──────── Rows ────────

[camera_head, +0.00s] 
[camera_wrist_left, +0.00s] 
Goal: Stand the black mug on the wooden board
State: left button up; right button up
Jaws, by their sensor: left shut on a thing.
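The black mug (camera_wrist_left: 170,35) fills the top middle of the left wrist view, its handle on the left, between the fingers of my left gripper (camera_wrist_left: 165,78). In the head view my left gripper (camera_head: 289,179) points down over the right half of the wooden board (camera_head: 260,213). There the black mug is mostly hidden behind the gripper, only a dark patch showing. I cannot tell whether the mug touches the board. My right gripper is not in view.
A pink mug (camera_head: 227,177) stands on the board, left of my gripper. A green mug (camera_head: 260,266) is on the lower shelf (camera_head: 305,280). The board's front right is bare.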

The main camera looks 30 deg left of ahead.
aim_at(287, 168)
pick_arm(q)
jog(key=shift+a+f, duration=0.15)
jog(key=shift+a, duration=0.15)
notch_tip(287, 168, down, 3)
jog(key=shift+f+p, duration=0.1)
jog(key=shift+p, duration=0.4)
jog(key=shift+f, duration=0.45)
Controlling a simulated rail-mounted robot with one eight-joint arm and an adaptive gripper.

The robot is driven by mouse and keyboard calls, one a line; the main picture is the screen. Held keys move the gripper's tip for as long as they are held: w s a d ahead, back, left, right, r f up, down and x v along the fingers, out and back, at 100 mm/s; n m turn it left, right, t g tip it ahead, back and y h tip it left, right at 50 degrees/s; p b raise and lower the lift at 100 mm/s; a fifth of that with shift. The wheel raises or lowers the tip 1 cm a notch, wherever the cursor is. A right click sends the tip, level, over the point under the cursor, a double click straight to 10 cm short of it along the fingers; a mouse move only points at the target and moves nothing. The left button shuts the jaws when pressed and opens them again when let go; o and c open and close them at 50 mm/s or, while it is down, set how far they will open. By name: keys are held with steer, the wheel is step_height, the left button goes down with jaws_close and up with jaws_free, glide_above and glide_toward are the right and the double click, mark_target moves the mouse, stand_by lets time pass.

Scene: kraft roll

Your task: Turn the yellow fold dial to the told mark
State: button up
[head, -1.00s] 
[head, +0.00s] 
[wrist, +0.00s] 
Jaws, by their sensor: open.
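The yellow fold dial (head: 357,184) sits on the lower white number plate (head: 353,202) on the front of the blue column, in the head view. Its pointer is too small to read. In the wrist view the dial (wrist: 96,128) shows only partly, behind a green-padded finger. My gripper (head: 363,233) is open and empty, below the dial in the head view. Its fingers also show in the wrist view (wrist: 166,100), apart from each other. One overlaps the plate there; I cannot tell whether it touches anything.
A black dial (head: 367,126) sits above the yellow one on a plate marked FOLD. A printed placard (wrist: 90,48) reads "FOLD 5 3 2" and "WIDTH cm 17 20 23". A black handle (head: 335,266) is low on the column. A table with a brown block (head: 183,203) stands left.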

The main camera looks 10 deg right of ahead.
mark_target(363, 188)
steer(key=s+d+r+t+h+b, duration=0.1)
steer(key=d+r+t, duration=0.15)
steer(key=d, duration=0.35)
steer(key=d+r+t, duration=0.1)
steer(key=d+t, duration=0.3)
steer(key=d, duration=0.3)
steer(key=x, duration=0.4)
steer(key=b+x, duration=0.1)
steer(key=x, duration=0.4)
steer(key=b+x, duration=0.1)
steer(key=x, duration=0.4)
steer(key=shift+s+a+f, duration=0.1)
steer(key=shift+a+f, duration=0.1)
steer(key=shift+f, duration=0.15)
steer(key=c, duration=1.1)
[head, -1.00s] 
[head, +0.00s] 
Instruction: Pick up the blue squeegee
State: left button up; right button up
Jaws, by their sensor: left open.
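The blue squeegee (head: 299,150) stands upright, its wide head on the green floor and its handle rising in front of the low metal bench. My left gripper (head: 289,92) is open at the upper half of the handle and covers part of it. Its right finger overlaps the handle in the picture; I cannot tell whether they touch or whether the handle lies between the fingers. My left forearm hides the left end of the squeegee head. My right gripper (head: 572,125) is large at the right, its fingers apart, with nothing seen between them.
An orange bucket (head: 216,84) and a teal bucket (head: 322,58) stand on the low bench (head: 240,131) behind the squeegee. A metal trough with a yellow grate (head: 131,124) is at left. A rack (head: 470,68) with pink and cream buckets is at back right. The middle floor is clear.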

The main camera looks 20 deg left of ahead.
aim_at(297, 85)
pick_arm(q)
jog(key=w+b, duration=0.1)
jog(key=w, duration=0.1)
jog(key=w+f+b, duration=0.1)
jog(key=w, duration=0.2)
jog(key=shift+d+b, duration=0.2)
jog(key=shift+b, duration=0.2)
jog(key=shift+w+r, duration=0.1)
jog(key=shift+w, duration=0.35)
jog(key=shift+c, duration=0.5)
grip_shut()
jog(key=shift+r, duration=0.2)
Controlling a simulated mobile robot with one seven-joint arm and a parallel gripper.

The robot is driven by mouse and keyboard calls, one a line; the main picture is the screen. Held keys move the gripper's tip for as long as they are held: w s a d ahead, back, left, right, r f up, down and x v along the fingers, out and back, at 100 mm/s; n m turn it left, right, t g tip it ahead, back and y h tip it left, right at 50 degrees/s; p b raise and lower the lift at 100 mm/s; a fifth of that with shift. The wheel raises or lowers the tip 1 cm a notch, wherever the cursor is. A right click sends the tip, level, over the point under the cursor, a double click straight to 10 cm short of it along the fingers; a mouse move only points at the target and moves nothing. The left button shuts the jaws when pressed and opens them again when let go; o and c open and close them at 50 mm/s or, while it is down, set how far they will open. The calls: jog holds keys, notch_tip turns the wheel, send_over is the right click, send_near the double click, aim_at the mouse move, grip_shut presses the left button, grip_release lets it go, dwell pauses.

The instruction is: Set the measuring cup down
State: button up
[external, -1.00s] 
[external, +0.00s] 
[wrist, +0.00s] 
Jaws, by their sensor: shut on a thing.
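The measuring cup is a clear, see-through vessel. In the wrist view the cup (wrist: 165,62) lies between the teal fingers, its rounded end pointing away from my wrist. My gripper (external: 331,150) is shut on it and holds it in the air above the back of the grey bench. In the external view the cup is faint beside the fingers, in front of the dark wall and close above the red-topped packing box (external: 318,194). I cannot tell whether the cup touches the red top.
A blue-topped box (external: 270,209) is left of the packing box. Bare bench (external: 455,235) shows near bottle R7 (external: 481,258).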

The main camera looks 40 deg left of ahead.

────────

Directions for this task: Extract verbatim only those lines that run from the line with "Jaws, by their sensor: left shut on a thing." to the line with "Controlling a simulated rail-mounted", inclusive.

Answer:
Jaws, by their sensor: left shut on a thing.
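The black mug (camera_wrist_left: 170,35) fills the top middle of the left wrist view, its handle on the left, between the fingers of my left gripper (camera_wrist_left: 165,78). In the head view my left gripper (camera_head: 289,179) points down over the right half of the wooden board (camera_head: 260,213). There the black mug is mostly hidden behind the gripper, only a dark patch showing. I cannot tell whether the mug touches the board. My right gripper is not in view.
A pink mug (camera_head: 227,177) stands on the board, left of my gripper. A green mug (camera_head: 260,266) is on the lower shelf (camera_head: 305,280). The board's front right is bare.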

The main camera looks 30 deg left of ahead.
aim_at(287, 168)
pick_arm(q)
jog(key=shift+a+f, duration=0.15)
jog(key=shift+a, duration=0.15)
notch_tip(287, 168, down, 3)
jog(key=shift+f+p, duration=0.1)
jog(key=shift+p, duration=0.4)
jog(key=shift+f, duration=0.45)
Controlling a simulated rail-mounted robot with one eight-joint arm and an adaptive gripper.

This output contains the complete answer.